As this is being written, gasoline futures have already retraced 75% of their post Ukraine invasion price hike, begun just three weeks ago. The incident shows that this might as well have been an entire Presidential term. There are so many lessons to be drawn from this.
First, the manufactured hysteria.
Let’s get a grip, shall we? In terms of “wallet share,” gasoline has rarely been cheaper. Irony of ironies, if we adjust the price of a gallon of gas for inflation, it is lower today than it has been at many times in the past few decades. But the mere crossing of that $4.00 a gallon threshold sends off alarm bells, even though in real terms, it’s not a high price to pay. But people are conditioned to certain levels.
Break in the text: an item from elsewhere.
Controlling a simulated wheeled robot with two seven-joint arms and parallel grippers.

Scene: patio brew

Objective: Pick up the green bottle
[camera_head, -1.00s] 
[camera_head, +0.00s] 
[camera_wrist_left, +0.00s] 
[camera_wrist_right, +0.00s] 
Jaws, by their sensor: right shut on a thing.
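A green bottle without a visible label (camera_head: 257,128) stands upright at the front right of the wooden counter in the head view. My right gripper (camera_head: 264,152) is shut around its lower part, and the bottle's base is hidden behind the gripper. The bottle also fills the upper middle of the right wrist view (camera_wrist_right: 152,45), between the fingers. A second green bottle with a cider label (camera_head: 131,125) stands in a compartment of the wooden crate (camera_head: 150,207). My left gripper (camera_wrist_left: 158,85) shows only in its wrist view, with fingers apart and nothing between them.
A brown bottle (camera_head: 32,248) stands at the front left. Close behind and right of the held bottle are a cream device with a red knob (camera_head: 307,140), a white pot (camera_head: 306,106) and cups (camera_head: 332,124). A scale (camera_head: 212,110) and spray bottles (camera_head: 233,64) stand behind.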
Even at an extra dollar a gallon, taking the actual cost per month in miles driven and price paid, the increase is not enough to knock someone’s life into a state of penury, unless they were already there. People also have optionality: they can change their driving habits, or choose not to own a three bedroom house on wheels, which is too common in this country.
The political angle was really tortured. No Administration can be seen telling the electorate that these higher prices aren’t all that onerous or, as so often proven, transitory, as high prices help to create their own demand destruction, and commodity traders cash out of their long positions. So the Administration used a lot of political capital trying to bulk up supply, even though supply isn’t the real source of the price action. In case anyone has forgotten, we are net exporters of petroleum products, and the only thing more production will create is more exported product out of Port Arthur, Texas and the Louisiana refineries. If anyone wants to put a cork in that, supply would pool so fast that gasoline would probably drop below $2.00 a gallon in short order, even if oil IS priced globally.
Port Arthur brings us to another canard of the energy discussion. I imagine, thanks to the Murdoch Press, half the country believes that the northern part of the Keystone Pipeline, which the Administration didn’t allow to get built, is responsible for higher energy costs. False. Nearly every drop of the product was to be refined for export out of the Texas Gulf. But the lie is as common as air, and is repeated blindly like a mantra.
The Republican Congress makes a big deal of this, and it’s hard to believe any of them are stupid enough to believe this falsehood. Then again, some of them definitely are.
And of course, the media can’t stop talking about gasoline, with their “The Price You Pay” pieces, and reporters standing guard at gas pumps, catching sound bites of predictably resentful consumers. Would that they would do the same for insulin prices or housing costs, but hey, that extra $60 a month is just killing you, right?
One pundit, even before hostilities broke out, wrote a piece called “Joe Biden’s $3.60 a Gallon Problem.” You would think nothing else in the world mattered to people’s well-being.
The average financing cost for a new car in this country is $575 a month. Are we really sure gasoline prices are a big issue?
In any case, the crisis du jour will soon be replaced by another one, and the press and the Administration will surely chase after it like a kitten after a laser pointer. It’s no way to run policy.